Harvard vardı da biz mi kadın rektör olmadık?
Bir kadının ve azınlık gruplardan gelen birinin ABD’nin en prestijli eğitim kurumlarından birinin rektörü olabilmesi, yıllardır bu alanda ortaya konan çabaların, doğan endişelerin, artan beklentilerin, kızışan gerginliklerin, yani oluşan küçük çaplı felaketlerin sistemin duvarlarını esnetmesini sağladı. Claudine Gay işte tam da bu kuramın ispatı...
“Erkek kardeşlerimizden tek istediğim,
yakamızdan düşmeleridir.”
Sarah Grimké, 1837, ABD
Yoğun ulusal ve uluslararası gündemde küçük, küçücük, birkaç dakikalık bellek ömrü olan bir yer işgal etti ekranlarımızda: “Claudine Gay, Ivy League’in[1] ilk siyah rektörü oldu.”
Eril tahakkümün, toplumsal cinsiyet eşitsizliğinin ve beyaz üstünlüğün taraftarlarının karşısında var gücüyle duran tek bir cümleydi aslında o...
Kadınların toplumdaki yeri ve kariyeriyle ilintili tartışmalar, ırk kavramıyla kesiştiğinde, toplumsal cinsiyet kodlarına içkin önyargılar ve buradan üretilen ayrımcılıklar, her türlü sosyo-kültürel düzeye egemen olabiliyor ve katmanlı bir baskı ve sömürü mekanizması yaratabiliyor.
Bu durum Türkiye’de ayrı, Afganistan’da ayrı, İran’da ayrı, ABD’de ise ayrı biçimlere bürünüyor ama genelde benzer zihniyetler tarafından zemini döşeniyor.
ABD özelindeki tüm bu tartışmalar ise, Amerikan Yüce Mahkemesi’nin, Harvard Üniversitesi’nde işe alımlarda Asya-Amerikalı başvuru sahiplerine karşı, diğer etnik toplulukların temsilini artırmak adına ayrımcılık yapıldığı yönündeki iddiaları incelediği bir ortamda gerçekleşiyor.

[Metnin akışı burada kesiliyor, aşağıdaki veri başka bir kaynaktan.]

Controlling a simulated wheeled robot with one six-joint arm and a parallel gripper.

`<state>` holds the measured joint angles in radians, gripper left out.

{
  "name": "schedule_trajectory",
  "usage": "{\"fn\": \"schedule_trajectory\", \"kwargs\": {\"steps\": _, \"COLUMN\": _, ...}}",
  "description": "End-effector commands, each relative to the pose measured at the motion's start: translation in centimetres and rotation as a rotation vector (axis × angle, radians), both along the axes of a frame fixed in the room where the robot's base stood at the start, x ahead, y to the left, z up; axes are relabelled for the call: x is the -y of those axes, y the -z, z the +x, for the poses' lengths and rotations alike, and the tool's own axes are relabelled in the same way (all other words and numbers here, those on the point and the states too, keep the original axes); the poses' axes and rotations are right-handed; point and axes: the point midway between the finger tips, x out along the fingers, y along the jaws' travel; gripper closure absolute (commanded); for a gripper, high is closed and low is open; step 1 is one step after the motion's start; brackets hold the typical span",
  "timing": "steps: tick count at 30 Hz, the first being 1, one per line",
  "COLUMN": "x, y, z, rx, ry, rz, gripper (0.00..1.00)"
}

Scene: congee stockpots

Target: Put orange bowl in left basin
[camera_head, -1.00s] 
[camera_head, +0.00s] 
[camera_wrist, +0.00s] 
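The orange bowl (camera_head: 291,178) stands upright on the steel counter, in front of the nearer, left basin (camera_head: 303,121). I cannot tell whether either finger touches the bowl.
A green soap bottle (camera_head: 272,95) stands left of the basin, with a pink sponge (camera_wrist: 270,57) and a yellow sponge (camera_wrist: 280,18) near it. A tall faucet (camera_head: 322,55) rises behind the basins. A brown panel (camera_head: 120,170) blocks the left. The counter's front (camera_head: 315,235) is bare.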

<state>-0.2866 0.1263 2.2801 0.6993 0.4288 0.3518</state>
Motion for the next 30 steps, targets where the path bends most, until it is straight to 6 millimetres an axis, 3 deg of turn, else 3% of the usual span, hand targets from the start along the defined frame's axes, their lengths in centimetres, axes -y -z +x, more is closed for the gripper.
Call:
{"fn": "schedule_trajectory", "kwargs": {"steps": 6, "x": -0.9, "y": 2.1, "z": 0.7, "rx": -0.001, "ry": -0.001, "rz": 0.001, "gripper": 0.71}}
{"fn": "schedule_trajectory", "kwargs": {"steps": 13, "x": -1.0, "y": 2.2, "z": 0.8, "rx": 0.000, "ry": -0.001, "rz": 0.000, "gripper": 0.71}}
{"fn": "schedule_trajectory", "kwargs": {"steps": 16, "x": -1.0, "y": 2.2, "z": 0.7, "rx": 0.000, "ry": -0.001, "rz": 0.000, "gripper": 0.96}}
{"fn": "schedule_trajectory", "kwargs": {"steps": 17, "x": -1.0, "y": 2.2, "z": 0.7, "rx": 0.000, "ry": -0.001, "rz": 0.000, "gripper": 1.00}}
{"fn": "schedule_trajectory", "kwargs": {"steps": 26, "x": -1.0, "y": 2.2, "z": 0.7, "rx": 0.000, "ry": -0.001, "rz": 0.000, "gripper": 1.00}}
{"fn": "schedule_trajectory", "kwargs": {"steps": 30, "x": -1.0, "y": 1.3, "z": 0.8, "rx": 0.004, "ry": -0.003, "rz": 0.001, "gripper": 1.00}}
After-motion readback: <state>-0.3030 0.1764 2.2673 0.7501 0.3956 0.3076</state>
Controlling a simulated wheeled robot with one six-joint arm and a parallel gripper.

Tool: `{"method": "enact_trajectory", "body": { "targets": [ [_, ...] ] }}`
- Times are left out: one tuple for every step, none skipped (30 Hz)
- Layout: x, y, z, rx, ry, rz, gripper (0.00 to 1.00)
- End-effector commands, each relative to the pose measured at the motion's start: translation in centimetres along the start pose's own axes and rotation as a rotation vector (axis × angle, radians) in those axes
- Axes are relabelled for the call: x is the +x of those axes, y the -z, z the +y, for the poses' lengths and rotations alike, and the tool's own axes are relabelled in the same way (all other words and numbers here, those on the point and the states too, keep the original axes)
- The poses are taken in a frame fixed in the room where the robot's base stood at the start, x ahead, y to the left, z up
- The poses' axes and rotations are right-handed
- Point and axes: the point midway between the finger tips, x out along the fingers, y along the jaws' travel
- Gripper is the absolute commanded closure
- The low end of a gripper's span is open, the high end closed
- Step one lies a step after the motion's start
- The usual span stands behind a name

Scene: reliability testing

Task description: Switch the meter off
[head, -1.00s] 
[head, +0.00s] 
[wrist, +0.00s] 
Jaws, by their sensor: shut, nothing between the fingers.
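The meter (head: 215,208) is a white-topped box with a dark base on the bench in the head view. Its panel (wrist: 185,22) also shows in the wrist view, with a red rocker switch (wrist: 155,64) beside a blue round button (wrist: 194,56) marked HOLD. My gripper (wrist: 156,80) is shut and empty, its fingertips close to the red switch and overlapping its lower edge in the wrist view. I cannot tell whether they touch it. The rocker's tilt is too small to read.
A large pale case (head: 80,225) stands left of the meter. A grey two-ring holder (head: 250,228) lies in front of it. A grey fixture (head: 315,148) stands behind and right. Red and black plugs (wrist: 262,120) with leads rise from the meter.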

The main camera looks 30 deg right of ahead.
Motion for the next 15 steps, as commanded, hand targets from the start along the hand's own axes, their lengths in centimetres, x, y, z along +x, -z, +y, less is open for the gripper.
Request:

Harvard bir süredir “beyaz, ayrıcalıklı Amerikalıların en seçkin kurumu” olma etiketinden kurtulma çabasında. Irkçılık ve kölelik geçmişini akademisyenlerin oluşturduğu bağımsız bir kurulun raporuyla sorguluyor, bir yandan da HBCU’lar (Historically Black Colleges & Universities; yani Tarihsel Olarak Siyahi Üniversiteler) ile ortaklıklarını geliştiriyor, bu üniversitelerden profesörleri düzenli olarak bir yıllığına Harvard’da misafir öğretim üyesi olmaya davet ediyor.
Şu anda Harvard Üniversitesi Fen-Edebiyat Fakültesi’nde dekanlık görevi yürüten Gay ise, 1 Temmuz itibariyle 386 yıllık Harvard Üniversitesi’nin tarihindeki 30 rektör arasında ilk siyah rektör ve Ivy League’deki ikinci kadın rektör olacak. Kendisinden önceki kadın rektör, 2001-2012 yılları arasında Brown Üniversitesi’nin başındaki Ruth Simmons idi.
1970 yılında New York doğumlu olan Gay, Haitili göçmen bir aileden geliyor.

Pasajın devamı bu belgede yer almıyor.